## Written task
Scan the data below. Pull out each line where "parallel" occurs.

— start Extracted material —

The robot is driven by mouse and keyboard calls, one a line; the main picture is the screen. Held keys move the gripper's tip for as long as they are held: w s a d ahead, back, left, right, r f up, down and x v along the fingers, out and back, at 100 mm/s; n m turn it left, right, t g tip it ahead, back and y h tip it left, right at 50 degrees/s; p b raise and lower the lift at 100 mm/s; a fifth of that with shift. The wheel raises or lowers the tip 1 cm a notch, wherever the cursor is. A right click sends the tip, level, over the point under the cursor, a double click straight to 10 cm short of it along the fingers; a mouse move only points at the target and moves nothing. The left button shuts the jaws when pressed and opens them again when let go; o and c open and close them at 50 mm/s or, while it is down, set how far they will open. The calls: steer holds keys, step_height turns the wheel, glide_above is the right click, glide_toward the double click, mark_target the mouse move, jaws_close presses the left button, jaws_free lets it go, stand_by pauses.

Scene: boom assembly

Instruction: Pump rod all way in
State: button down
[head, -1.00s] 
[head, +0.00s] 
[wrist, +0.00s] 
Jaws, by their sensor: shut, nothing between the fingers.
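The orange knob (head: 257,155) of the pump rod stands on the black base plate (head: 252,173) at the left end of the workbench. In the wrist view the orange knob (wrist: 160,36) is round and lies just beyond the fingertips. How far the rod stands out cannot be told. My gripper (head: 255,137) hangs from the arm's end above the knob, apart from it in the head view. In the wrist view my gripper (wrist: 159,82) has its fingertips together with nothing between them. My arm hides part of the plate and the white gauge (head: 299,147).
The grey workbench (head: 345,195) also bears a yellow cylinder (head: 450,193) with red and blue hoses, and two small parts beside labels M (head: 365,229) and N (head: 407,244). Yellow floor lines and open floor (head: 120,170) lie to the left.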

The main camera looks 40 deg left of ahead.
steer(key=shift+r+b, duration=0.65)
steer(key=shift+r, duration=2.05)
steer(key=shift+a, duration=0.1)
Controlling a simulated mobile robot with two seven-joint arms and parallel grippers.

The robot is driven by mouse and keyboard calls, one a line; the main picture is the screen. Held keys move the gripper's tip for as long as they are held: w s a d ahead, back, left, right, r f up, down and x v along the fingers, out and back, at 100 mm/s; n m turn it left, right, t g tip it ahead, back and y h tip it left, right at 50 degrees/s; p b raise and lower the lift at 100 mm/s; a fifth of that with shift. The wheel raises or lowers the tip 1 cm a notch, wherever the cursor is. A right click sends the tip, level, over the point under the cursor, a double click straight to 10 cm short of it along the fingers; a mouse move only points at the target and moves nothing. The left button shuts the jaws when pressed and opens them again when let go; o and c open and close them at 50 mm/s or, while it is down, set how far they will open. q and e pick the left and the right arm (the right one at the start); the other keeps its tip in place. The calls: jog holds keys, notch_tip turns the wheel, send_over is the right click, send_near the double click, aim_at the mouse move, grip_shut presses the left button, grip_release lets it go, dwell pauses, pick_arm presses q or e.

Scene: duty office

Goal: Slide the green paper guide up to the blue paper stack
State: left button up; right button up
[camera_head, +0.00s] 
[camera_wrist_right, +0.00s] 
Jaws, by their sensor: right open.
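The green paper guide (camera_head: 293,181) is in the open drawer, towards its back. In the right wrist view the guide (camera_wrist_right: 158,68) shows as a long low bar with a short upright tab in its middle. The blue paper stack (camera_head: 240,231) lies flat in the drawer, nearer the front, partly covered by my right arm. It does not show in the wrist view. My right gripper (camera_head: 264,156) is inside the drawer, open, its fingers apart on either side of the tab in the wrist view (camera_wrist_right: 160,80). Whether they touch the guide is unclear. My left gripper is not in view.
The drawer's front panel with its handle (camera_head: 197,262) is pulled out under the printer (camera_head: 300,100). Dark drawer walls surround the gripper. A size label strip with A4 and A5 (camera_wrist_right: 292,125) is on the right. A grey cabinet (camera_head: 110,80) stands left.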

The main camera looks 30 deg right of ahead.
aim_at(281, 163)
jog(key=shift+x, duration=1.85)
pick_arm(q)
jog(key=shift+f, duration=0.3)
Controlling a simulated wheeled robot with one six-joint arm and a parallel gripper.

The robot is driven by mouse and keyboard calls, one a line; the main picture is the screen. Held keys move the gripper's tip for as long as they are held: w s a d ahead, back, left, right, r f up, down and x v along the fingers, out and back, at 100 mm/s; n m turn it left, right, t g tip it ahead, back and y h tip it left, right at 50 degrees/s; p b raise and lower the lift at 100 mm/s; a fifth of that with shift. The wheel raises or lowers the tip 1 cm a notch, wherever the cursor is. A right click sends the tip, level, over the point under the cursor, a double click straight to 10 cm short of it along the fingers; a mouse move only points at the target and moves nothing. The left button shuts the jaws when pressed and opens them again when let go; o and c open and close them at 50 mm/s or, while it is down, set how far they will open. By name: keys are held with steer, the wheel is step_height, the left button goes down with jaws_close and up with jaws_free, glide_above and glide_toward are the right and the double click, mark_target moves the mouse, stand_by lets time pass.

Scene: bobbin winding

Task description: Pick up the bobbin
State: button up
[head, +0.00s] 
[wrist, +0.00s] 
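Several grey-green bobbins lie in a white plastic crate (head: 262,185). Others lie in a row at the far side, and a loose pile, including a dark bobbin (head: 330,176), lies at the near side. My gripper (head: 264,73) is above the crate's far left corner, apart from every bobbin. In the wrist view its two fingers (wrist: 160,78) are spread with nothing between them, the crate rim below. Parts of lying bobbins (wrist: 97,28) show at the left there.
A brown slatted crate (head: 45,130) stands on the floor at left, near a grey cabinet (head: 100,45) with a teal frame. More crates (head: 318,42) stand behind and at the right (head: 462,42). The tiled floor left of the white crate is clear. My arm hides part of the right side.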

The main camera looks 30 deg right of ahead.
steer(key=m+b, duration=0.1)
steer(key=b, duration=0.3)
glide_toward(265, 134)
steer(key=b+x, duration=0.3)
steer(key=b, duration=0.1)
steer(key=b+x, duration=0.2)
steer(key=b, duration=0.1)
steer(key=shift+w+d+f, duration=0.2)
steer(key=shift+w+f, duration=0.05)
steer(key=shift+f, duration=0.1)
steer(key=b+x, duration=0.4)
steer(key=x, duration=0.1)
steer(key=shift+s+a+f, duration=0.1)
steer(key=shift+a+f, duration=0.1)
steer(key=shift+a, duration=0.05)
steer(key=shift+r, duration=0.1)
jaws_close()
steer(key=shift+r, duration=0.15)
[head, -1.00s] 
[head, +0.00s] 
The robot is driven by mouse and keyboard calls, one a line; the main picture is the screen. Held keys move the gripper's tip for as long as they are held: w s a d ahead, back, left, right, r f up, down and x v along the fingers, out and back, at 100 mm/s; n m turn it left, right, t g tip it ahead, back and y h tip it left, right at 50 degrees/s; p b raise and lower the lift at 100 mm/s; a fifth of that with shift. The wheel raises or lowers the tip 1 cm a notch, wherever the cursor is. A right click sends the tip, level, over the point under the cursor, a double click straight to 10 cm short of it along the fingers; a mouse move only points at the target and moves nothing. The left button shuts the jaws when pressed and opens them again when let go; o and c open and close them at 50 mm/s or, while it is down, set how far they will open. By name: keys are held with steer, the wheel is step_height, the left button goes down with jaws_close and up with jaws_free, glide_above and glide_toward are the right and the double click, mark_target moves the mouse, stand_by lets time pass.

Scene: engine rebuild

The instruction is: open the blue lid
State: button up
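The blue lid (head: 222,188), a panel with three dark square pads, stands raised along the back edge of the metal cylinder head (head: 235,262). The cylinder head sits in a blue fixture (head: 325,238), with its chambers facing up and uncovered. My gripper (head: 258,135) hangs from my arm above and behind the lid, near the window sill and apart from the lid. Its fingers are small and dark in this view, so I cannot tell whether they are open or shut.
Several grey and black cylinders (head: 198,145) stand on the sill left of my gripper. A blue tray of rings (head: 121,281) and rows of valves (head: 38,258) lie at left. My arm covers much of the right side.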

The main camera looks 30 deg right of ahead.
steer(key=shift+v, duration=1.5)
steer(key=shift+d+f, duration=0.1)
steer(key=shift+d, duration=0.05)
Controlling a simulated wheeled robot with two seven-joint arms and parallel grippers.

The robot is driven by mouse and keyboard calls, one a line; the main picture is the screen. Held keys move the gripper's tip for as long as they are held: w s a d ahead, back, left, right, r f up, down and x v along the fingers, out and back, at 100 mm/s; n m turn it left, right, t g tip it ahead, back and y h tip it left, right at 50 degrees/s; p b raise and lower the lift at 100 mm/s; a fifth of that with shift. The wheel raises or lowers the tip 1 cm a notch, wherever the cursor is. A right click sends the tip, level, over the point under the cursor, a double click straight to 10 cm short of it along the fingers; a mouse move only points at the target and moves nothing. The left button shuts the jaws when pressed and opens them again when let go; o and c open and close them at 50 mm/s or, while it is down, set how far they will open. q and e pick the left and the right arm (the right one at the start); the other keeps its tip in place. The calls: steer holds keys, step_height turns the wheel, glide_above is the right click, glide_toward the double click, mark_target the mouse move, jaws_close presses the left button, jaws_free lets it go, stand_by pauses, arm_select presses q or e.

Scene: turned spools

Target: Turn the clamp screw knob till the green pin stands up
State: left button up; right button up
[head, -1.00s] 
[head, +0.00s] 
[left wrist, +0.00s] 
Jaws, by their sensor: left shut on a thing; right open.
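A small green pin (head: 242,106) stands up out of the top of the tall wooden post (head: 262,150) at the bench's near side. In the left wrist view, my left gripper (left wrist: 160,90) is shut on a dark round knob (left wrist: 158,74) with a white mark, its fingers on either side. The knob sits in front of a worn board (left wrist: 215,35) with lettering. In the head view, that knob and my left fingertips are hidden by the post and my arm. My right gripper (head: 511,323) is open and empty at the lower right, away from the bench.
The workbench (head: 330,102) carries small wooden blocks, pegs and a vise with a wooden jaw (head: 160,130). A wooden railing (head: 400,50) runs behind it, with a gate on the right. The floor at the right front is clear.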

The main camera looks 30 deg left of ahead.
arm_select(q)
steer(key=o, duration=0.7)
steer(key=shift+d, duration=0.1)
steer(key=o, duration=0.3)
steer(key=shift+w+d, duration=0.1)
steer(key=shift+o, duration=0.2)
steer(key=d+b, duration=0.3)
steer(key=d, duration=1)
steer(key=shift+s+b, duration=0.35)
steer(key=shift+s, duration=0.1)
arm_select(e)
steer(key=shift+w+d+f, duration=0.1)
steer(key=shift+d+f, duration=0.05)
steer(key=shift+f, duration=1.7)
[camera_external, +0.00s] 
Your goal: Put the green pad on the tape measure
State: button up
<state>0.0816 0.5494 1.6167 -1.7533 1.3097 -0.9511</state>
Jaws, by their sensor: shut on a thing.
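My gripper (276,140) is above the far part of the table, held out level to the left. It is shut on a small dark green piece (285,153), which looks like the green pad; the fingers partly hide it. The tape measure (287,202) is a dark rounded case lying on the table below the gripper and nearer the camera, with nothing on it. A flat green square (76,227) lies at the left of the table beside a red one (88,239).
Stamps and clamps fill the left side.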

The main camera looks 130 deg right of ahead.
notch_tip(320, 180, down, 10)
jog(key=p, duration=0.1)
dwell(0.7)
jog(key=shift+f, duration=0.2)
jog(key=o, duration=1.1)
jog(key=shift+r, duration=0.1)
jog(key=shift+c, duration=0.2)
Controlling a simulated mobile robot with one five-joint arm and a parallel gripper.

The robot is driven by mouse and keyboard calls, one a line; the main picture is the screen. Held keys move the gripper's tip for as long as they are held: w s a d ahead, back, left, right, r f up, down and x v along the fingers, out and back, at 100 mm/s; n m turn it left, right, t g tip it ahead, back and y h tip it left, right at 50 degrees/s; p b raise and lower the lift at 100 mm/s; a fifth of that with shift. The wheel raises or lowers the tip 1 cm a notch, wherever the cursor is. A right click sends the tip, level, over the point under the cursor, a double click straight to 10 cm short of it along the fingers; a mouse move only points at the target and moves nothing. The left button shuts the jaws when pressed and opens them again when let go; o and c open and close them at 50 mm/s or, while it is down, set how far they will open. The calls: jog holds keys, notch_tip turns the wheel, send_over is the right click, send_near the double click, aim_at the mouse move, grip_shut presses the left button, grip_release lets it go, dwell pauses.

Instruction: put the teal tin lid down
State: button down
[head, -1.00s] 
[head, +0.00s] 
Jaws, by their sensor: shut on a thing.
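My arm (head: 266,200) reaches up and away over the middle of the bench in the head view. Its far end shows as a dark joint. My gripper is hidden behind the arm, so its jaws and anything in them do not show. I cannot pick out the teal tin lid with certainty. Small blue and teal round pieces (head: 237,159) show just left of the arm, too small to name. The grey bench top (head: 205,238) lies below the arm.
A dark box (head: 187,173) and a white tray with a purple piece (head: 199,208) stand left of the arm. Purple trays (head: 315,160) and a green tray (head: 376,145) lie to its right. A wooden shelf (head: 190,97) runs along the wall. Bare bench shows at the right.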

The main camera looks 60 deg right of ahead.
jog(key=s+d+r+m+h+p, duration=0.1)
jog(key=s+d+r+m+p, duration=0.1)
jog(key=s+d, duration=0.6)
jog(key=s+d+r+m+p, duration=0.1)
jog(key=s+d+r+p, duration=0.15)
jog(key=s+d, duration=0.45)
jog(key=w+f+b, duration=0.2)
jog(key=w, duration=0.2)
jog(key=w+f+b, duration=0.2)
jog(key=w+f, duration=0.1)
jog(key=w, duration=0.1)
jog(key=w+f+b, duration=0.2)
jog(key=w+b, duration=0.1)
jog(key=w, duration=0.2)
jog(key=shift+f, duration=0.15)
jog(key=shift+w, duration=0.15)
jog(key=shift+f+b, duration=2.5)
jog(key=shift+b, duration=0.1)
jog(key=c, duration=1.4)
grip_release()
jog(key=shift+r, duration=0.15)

— end Extracted material —

## Exercise response
Controlling a simulated mobile robot with two seven-joint arms and parallel grippers.
Controlling a simulated wheeled robot with one six-joint arm and a parallel gripper.
Controlling a simulated wheeled robot with two seven-joint arms and parallel grippers.
Controlling a simulated mobile robot with one five-joint arm and a parallel gripper.

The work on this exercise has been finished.